This year has seen a series of mishaps in the textile and manufacturing sector.
We have seen factories closing down due to unfavourable market conditions abroad, thousands of Basotho jobless.
As if that is not bad enough, we witnessed another unsavoury incident: a factory at Maputsoe closed shop over the weekend without notifying its workers who have been left stranded.
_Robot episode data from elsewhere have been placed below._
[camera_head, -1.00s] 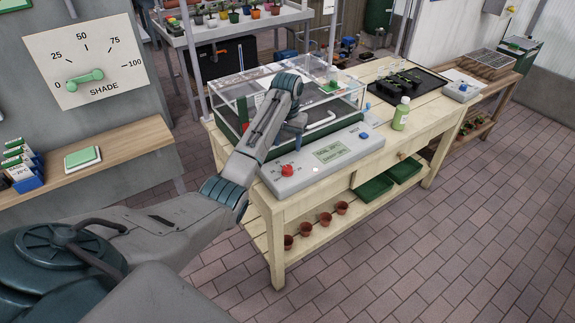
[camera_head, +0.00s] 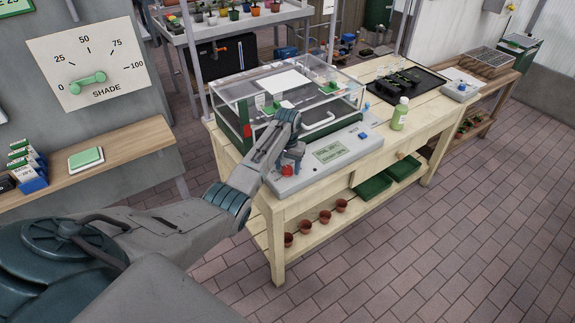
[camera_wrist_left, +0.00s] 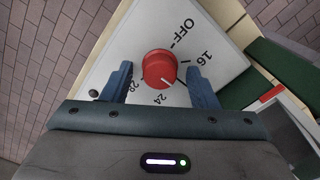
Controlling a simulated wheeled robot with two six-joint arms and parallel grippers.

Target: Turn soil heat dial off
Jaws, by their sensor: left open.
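The soil heat dial is a red round knob (camera_head: 287,170) at the left end of a pale grey control panel (camera_head: 313,175) on the wooden bench. In the left wrist view the knob (camera_wrist_left: 159,65) stands among the marks OFF, 16, 24 and 28. Its white line points down and slightly right, near 24 and away from OFF. My left gripper (camera_head: 291,160) is open over the knob. In the left wrist view its blue fingers (camera_wrist_left: 160,78) stand on either side of the knob, with gaps visible. My right gripper is in neither view.
A clear-walled propagator box (camera_head: 285,95) stands just behind the panel. A blue knob (camera_head: 364,135) is at the panel's right end, with a green bottle (camera_head: 400,114) beyond. A SHADE dial (camera_head: 88,80) hangs on the wall at left. Brick floor at right is clear.

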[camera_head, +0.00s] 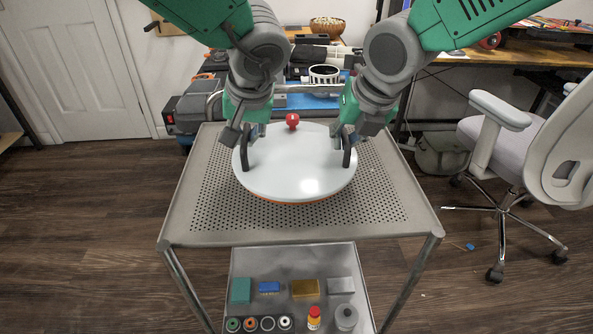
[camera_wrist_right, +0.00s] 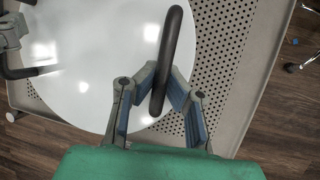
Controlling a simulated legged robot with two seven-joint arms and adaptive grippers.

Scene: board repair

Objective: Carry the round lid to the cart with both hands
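The round white lid (camera_head: 297,172) lies flat over the perforated top of the metal cart (camera_head: 212,218). It has a red knob (camera_head: 292,121) near its far edge and a dark curved handle at each side. My right gripper (camera_head: 347,133) is at the right handle (camera_head: 347,154). In the right wrist view its fingers converge on both sides of that handle (camera_wrist_right: 172,50) and appear shut on it. My left gripper (camera_head: 248,132) is at the left handle (camera_head: 245,155). Its fingertips are too small and partly covered to tell their grip.
The cart's lower shelf (camera_head: 290,259) holds small coloured blocks, rings and a red-capped bottle (camera_head: 314,317). An office chair (camera_head: 510,150) stands to the right. A cluttered workbench (camera_head: 310,100) is behind the cart. The floor at left is clear.

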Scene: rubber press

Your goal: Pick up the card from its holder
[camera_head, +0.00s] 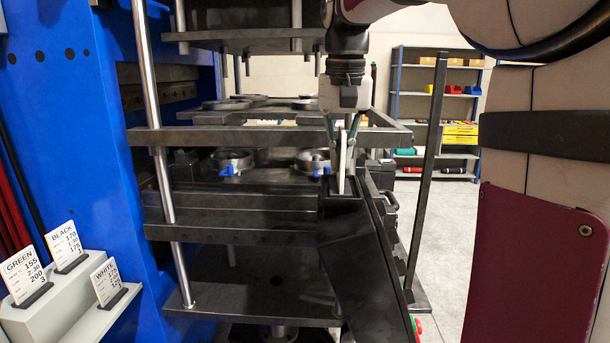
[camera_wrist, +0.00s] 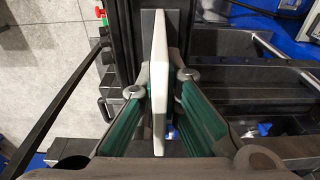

The sad thing is the owners of the company, who are based in South Africa, are said to have did a runner and are nowhere to be found.
This does not augur well for the country whose unemployment rate is estimated at 23.74 percent in 2023. This means unemployed people in Lesotho are estimated at 430 000 in 2023.
On the other hand, the employment rate in Lesotho was at the beginning of this year forecasted to be 57.14 percent in 2023.
Lesotho’s unemployment, poverty and income inequality and other social ills remain pervasive in the face of non-inclusive growth.
Not only is what Afrikaner-owned Ace Apparel (Pvt) Ltd did a breach of acceptable labour practices, but it also borders on criminality.
We agree with those who believe that the country’s investment promotion agency, the Lesotho National Development Corporation, needs to revisit the way it does business with these foreign investors.
LNDC should tighten conditions of trading in Lesotho by making sure investors have collateral security, should they decide to disappear or pull a fast one like we have just witnessed in Maputsoe.